Real pay in the UK is growing at the fastest rate in about two years, as earnings outstrip inflation, new figures show.
Data from the Office for National Statistics showed that average regular earnings, excluding bonuses, rose by 7.7 per cent in the three months to September.
That was down from a record high of 7.9 per cent in the previous three months.
“That is still reasonably strong growth,” Darren Morgan, head of economic statistics at ONS, told Radio 4’s Today show.
“And with inflation easing that means real pay, so after you take into account of the price rises that people face, that is growing by 1.3 per cent and that is the highest growth in real pay for around two years.”
Ben Harrison, director of the Work Foundation at Lancaster University, a think tank for improving working conditions in the UK, said people "shouldn’t get carried away".
“Real pay growth may be at its highest level for two years, but regular wages have only risen by 1.3 per cent on the year.
"Insecure and low paid workers are still struggling to make ends meet – our recent research with the Chartered Management Institute shows almost half of insecure workers couldn’t pay an unexpected bill of £300 if it was due within the next seven days."

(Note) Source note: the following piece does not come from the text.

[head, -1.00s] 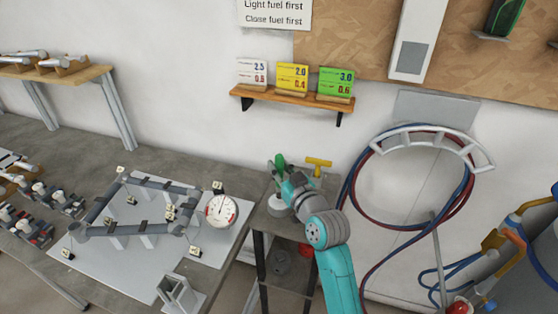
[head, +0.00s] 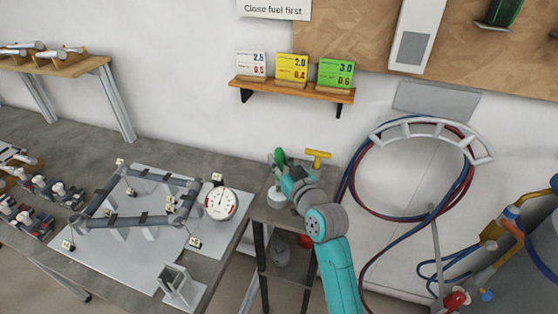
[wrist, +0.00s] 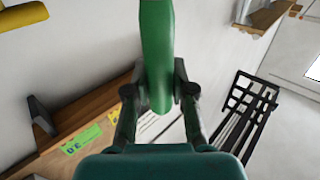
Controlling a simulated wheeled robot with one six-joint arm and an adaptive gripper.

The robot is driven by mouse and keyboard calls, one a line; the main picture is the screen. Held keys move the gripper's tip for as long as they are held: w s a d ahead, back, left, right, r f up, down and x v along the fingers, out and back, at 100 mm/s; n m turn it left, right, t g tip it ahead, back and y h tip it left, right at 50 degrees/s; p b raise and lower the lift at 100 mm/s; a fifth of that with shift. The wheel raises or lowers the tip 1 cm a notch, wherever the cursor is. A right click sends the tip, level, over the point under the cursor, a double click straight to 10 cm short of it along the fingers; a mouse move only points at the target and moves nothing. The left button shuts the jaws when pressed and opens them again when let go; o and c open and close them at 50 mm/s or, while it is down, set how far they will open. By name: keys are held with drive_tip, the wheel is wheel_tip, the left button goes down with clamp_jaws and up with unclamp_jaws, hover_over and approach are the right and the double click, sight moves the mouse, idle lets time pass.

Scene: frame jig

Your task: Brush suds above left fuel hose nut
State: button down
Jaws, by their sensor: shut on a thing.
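My gripper (wrist: 160,95) is shut on a green tapered handle (wrist: 157,50), which I take to be the brush. The handle points up between the fingers in the wrist view, and its bristle end cannot be made out. In the head view the green handle (head: 279,158) stands up at my gripper (head: 287,178), over a small stand. A white round pot (head: 277,198) sits on the stand just below my gripper. The red and blue hoses (head: 362,200) hang coiled at the right. A red fitting (head: 455,299) shows low at the right; the left fuel hose nut cannot be picked out.
A yellow T-shaped piece (head: 318,158) stands behind my gripper. A bench with a frame jig (head: 130,218) and a dial gauge (head: 220,203) is at the left. A wall shelf (head: 290,91) holds number cards. Cylinders (head: 525,270) stand at the far right.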

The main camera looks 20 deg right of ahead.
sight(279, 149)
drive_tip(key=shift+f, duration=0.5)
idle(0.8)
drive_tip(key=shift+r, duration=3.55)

The unemployment rate remained unchanged at 4.2 per cent in the third quarter.
“And that means there were also virtually the same number of people economically inactive, so 8.7 million people out of work but not looking for work or available for work,” said Mr Morgan.
But more cracks are appearing in the jobs sector, with vacancies falling to the lowest level for more than two years, down 58,000 quarter-on-quarter at 957,000.
Figures released at the end of last month showed shop price inflation has dropped to its lowest rate since August 2022.
Easing for the fifth consecutive month, prices were 5.2 per cent higher in October than a year earlier, down from September’s 6.2 per cent, according to the British Retail Consortium-Nielsen Shop Price Index.
Food inflation also slowed, to 8.8 per cent from September’s 9.9 per cent – its sixth consecutive deceleration and lowest rate since July – while fresh food inflation decreased even further to 8.3 per cent, down from 9.6 per cent a month earlier.
Inflation on non-food items fell to 3.4 per cent from 4.4 per cent, its lowest rate since September 2022.